Dataset items:
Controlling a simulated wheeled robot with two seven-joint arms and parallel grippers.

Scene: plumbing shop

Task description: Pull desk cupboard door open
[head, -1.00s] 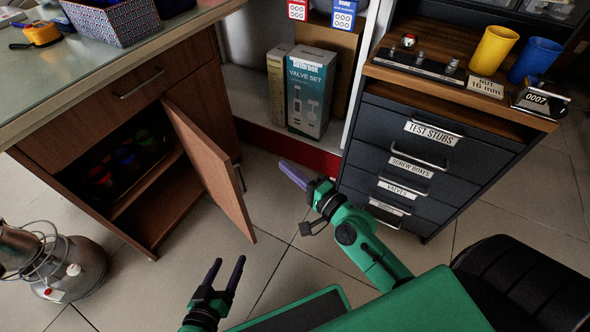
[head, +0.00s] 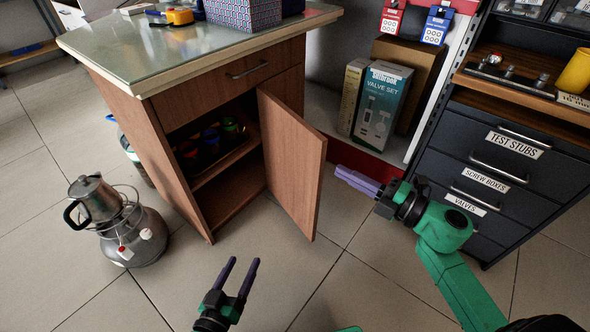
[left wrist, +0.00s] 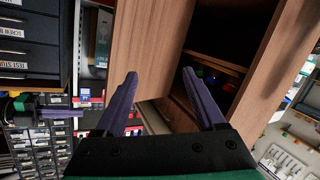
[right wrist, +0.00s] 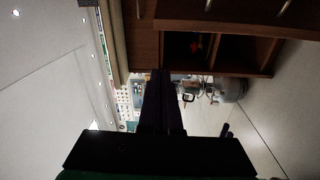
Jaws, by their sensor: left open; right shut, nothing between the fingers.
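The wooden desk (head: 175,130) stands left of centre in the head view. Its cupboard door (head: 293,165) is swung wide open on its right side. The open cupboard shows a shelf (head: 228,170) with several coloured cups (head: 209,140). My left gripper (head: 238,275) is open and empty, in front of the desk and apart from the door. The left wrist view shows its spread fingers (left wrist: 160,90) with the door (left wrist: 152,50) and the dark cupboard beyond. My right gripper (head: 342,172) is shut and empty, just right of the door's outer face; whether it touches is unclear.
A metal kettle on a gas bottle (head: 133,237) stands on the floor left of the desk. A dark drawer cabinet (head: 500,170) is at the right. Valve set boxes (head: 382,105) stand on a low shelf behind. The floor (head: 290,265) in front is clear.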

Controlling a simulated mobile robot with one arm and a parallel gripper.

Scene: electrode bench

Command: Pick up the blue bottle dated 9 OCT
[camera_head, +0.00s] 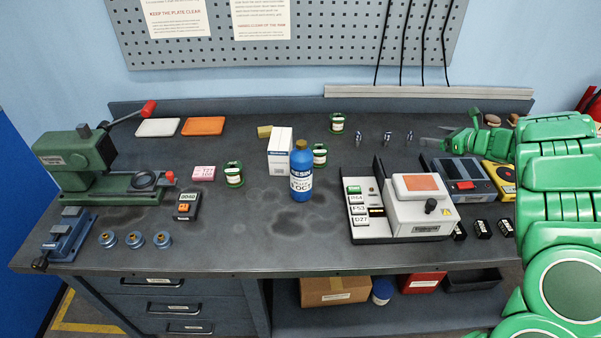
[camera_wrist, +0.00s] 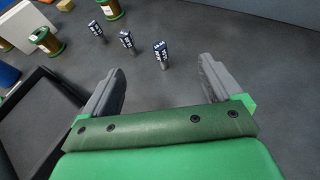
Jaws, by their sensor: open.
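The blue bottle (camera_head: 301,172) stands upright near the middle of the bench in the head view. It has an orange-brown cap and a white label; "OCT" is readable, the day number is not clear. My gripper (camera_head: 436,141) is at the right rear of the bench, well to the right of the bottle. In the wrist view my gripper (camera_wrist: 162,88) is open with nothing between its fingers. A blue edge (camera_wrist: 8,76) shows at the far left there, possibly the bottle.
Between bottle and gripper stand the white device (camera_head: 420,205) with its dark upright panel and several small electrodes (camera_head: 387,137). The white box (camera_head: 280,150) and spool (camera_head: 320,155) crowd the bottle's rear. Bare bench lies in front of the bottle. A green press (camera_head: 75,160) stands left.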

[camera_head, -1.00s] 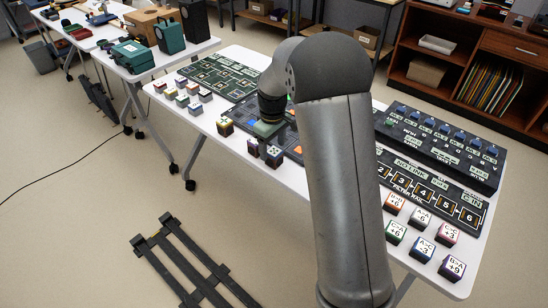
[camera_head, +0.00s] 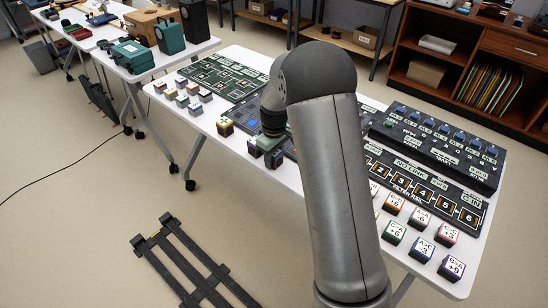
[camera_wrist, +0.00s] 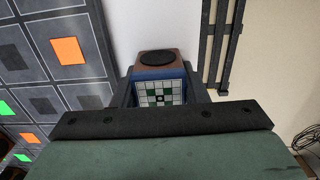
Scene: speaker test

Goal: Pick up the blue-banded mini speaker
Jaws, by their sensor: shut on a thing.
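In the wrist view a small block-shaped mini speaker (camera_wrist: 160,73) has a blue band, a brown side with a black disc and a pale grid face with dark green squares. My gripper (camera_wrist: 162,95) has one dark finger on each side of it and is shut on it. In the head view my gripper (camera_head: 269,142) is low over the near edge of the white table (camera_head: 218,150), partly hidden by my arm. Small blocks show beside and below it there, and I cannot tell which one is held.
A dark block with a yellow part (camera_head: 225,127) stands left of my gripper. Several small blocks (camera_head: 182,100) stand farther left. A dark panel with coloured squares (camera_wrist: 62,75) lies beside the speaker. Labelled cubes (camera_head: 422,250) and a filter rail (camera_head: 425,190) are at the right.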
---
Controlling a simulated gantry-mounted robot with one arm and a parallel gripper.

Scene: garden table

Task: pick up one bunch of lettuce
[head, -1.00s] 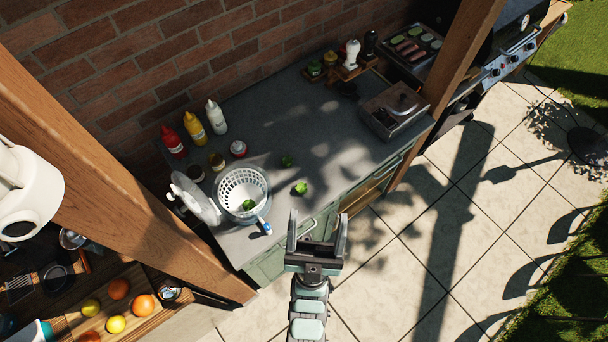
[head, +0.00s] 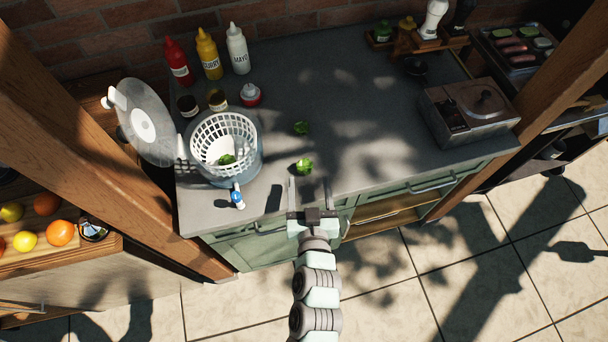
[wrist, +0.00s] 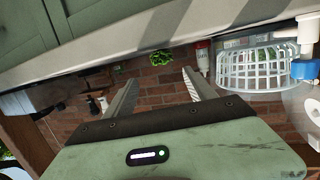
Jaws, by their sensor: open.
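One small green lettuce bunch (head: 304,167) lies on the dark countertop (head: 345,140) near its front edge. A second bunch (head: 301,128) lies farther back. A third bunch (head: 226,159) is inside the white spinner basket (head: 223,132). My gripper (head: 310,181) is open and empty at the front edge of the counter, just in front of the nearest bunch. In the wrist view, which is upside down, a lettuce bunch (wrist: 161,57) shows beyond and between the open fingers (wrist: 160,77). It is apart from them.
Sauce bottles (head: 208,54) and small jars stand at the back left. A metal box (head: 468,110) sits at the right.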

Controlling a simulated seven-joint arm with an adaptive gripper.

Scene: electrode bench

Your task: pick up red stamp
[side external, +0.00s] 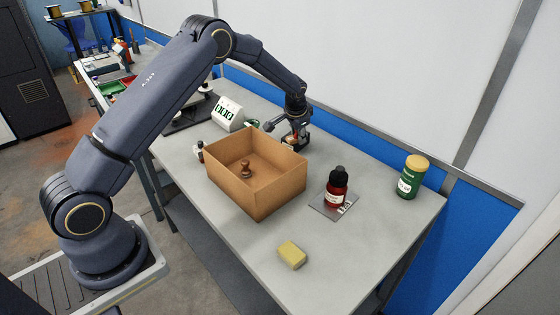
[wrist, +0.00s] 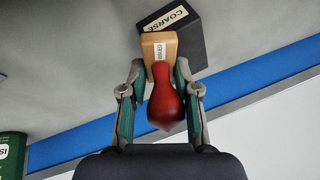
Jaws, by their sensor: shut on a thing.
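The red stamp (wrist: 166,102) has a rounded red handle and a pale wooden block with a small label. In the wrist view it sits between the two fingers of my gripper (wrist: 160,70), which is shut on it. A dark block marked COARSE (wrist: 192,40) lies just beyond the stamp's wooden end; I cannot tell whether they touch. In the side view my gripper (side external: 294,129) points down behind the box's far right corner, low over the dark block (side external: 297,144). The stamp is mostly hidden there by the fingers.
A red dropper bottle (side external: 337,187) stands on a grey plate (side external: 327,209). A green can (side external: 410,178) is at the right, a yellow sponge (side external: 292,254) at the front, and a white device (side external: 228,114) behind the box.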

Set exercise ->
Wherever the word "Controlling" occurs in a line of the listing, copy that line.

Answer to this problem ->
Controlling a simulated wheeled robot with two seven-joint arms and parallel grippers.
Controlling a simulated mobile robot with one arm and a parallel gripper.
Controlling a simulated gantry-mounted robot with one arm and a parallel gripper.
Controlling a simulated seven-joint arm with an adaptive gripper.

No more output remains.